Quatre cents élèves réunis en deux fois dans l’auditorium du lycée Louis-Vincent, des centaines en connexion à distance : le récit de Ginette Kolinka a touché un large public ce lundi. À 97 ans, elle a raconté une nouvelle fois son expérience de la déportation à Birkenau. Émouvant, forcément.
« La haine est la cause de cette période nazie. Dès que vous avez envie de dire : ‘‘Ah, ceux-là, je les…’’, c’est le début d’Auschwitz. Mon seul conseil aux jeunes, c’est ‘‘acceptons-nous’’. Il y a de la place pour tout le monde sur Terre, sans forcément obliger les autres à faire comme nous. » Il est presque 16 h, ce lundi 12 septembre, Ginette Kolinka répond aux questions des lycéens. Des très nombreux lycéens. L’auditorium de Louis-Vincent est plein, avec deux cents personnes assises, et 500 autres connectées en direct. Le matin, au même endroit, c’était pareil. Pour expliquer cette affluence, il y a le travail de pédagogie des profs, l’engagement du proviseur, Olivier Pallez, la mobilisation autour de cette venue. La certitude de vivre un instant rare. Ginette Kolinka a 97 ans. Elle est née le 4 février 1925.
La honte de la mise à nu
La Parisienne témoigne beaucoup, devant les élèves, toute l’année, de sa déportation à Birkenau. En février, elle a témoigné à Saint-Avold , en mai à Sarrebourg, en juin à Cocheren. « Cet été, j’étais à la maison, je faisais ma vieille dame. Là, j’ai recommencé hier, j’ai rajeuni de dix ans… », explique-t-elle avec humour.
Birkenau l’a attrapée en pleine jeunesse. Ginette est arrêtée avec son père et son frère le 13 avril 1944, à Avignon, à la suite d’une dénonciation. Elle a 19 ans. Départ pour Drancy, puis pour la Pologne. « On savait ce qui allait se passer, on partait pour des camps de travail. » À Bobigny vient l’instant épouvantable de la tonte, du tatouage. Ginette devient le numéro 78599. « À tour de rôle, des femmes vont nous enlever les cheveux, les poils du sexe, j’étais nue, j’en étais malade… »
Rien pour se laver
Le voyage en wagon à bestiaux cadenassé est éprouvant. « Il a duré trois jours et trois nuits. » Elle ne se souvient pas de la durée. Des conditions sanitaires, oui. Du seau rempli pour les besoins, qui déborde à chaque secousse. « Imaginez l’odeur dans ce wagon sans air. » À l’arrivée, des camions sont disponibles pour les moins vaillants. Elle propose à son père et son frère, Gilbert, 12 ans, d’y monter. Elle ne les reverra plus. Ginette a la chance d’être dans un groupe « de costauds ». À pied, ils vont traverser un champ, voir émerger les cheminées de Birkenau. « Il y avait des baraques à perte de vue… »

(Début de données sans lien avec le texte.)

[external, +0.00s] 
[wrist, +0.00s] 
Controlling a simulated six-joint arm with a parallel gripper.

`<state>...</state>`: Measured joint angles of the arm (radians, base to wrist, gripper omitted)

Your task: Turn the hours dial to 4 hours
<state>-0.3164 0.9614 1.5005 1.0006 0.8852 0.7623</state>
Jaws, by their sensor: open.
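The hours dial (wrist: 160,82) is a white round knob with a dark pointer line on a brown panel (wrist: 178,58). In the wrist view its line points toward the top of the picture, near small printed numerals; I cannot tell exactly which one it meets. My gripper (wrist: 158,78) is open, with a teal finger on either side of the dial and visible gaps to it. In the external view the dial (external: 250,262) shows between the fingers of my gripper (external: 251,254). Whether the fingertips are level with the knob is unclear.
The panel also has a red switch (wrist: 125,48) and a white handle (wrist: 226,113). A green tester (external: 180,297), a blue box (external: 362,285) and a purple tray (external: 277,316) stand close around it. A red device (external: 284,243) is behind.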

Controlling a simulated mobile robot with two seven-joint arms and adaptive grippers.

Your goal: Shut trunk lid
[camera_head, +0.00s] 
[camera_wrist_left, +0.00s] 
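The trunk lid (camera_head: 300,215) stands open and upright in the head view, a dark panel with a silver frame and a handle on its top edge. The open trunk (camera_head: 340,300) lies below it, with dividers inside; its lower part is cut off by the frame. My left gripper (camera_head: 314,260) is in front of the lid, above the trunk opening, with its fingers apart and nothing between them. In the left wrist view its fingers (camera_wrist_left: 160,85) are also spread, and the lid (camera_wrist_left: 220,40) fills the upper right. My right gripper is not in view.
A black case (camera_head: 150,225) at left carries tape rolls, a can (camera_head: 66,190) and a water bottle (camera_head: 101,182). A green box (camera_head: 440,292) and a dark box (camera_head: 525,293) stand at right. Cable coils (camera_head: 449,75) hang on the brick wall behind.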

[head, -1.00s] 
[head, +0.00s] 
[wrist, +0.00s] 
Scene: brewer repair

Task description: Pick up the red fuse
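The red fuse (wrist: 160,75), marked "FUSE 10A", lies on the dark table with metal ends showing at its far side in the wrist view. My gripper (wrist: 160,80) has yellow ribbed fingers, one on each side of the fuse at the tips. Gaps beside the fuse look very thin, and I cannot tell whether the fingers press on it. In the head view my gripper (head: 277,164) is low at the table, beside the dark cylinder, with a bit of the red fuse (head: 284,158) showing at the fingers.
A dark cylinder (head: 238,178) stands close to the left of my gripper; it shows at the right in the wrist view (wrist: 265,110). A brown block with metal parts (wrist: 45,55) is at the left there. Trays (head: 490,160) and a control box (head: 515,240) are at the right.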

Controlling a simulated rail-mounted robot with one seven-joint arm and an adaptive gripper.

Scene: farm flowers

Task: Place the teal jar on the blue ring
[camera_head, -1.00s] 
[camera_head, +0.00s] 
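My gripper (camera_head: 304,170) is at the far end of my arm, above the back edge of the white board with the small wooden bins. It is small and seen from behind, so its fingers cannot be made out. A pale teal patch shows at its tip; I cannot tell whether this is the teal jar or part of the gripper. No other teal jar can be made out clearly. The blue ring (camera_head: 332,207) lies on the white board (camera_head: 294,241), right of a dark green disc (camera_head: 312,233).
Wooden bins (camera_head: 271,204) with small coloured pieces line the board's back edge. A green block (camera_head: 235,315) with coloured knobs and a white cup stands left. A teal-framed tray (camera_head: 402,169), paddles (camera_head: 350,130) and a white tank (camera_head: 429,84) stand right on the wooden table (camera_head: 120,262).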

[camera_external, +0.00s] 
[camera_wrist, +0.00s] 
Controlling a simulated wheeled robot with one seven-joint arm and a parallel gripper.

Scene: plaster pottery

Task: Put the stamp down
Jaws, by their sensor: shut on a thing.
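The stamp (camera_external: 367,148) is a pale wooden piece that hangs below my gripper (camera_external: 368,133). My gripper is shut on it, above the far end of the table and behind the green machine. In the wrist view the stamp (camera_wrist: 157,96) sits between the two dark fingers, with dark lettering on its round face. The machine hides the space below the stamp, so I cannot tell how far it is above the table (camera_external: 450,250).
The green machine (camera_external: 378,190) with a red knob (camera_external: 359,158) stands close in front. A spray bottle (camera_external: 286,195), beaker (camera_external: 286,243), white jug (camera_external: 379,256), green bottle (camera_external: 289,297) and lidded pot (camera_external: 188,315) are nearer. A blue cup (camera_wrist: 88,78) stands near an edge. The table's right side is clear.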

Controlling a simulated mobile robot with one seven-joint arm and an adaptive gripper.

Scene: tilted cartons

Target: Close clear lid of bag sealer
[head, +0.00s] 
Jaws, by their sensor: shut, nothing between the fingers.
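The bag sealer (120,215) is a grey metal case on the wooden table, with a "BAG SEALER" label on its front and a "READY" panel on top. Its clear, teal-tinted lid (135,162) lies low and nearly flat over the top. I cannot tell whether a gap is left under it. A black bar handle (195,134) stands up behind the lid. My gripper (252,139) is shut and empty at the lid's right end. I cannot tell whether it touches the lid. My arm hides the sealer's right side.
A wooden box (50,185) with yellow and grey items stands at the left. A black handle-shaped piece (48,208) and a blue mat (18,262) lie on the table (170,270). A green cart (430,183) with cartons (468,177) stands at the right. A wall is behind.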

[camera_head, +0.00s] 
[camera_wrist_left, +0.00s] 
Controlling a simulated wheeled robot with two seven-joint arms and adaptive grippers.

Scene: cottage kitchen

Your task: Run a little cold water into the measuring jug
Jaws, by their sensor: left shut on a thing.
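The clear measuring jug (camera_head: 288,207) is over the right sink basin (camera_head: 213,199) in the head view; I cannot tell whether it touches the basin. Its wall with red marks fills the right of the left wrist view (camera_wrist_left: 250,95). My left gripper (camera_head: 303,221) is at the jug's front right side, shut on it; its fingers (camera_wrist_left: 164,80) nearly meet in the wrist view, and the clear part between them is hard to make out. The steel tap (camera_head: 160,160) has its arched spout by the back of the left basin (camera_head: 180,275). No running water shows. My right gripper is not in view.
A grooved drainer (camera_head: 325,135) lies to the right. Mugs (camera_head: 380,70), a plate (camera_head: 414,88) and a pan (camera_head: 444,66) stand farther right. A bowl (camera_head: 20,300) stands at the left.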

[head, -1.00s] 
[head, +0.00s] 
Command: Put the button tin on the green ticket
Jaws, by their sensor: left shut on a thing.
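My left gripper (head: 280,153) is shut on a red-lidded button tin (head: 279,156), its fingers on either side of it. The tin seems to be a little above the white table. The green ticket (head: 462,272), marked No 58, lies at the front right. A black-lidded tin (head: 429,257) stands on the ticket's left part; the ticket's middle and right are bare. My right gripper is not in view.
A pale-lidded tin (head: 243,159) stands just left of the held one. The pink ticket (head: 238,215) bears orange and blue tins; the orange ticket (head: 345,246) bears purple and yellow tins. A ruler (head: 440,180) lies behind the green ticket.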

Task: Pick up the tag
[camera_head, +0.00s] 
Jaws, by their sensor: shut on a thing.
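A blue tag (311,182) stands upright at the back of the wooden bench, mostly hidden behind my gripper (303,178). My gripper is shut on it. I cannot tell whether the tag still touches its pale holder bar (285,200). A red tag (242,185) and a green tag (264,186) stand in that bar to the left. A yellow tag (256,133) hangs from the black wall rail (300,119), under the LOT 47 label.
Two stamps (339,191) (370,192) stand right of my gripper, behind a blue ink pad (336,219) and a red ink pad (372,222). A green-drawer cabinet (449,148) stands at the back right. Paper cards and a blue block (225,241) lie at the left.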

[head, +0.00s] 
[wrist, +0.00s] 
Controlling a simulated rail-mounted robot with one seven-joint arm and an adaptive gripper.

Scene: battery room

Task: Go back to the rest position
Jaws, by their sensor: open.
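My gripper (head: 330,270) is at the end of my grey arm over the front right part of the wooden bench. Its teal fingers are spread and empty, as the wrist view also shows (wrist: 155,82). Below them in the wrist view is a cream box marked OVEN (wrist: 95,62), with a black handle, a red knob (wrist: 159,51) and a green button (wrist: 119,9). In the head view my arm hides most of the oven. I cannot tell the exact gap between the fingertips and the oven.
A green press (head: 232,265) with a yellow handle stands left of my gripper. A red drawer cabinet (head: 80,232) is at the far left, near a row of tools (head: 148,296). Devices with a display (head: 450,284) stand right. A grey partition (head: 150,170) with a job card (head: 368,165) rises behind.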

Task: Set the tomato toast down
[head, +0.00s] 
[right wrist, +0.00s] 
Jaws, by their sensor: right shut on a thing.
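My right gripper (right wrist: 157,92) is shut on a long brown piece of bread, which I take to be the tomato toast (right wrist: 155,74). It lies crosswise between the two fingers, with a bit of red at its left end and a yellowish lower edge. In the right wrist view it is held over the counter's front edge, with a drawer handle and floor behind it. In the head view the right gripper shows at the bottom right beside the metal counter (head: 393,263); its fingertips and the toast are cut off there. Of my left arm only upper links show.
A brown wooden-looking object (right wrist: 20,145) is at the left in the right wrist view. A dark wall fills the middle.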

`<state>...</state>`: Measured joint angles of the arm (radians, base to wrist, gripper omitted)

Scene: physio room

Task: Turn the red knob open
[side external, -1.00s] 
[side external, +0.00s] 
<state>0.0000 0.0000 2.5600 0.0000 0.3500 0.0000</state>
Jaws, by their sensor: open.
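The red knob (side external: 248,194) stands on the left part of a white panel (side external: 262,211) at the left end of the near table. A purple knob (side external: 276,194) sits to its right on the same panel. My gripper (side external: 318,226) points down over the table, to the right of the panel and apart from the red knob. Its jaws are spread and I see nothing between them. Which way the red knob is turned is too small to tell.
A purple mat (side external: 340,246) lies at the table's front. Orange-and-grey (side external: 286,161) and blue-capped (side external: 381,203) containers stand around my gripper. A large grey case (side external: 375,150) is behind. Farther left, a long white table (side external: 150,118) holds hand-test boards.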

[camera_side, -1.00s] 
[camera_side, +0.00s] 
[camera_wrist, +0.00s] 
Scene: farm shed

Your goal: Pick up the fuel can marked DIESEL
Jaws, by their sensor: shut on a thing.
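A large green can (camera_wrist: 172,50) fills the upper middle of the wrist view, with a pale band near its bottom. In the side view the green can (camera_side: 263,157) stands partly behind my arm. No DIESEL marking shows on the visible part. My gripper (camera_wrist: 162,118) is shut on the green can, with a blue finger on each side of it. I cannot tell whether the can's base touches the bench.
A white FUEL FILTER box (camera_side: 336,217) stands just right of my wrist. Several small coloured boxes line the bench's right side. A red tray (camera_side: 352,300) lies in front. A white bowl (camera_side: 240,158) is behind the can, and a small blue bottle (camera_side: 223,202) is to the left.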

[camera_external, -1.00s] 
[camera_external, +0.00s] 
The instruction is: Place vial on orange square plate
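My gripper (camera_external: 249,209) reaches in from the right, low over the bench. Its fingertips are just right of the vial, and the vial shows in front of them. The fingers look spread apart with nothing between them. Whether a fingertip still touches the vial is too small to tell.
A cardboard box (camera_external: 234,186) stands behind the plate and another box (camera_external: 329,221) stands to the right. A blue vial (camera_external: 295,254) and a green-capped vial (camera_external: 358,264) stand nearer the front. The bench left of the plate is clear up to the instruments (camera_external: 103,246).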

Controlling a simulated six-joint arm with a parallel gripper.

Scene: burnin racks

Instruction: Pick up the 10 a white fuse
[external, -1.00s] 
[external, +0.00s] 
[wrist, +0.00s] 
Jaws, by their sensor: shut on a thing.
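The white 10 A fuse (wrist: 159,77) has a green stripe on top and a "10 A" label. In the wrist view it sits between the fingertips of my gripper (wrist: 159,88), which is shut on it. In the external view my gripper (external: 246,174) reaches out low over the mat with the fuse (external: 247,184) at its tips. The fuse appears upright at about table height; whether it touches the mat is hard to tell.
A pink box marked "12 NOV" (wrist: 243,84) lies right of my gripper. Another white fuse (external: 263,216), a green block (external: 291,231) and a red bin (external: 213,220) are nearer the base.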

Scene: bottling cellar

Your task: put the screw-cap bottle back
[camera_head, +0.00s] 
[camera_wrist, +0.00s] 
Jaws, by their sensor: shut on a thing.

Elle évoque les kapos, les ordres hurlés, l’interdiction de parler. Et les latrines. « On nous emmenait aux toilettes à heure fixe, matin, 13 h, soir. Il n’y avait rien pour s’essuyer, ça partait sur les jambes, on ne se lavait pas. » D’autres anecdotes se bousculent. Ginette Kolinka pourrait poursuivre des heures. « Pour moi, ces quatre-vingts ans, c’était hier. »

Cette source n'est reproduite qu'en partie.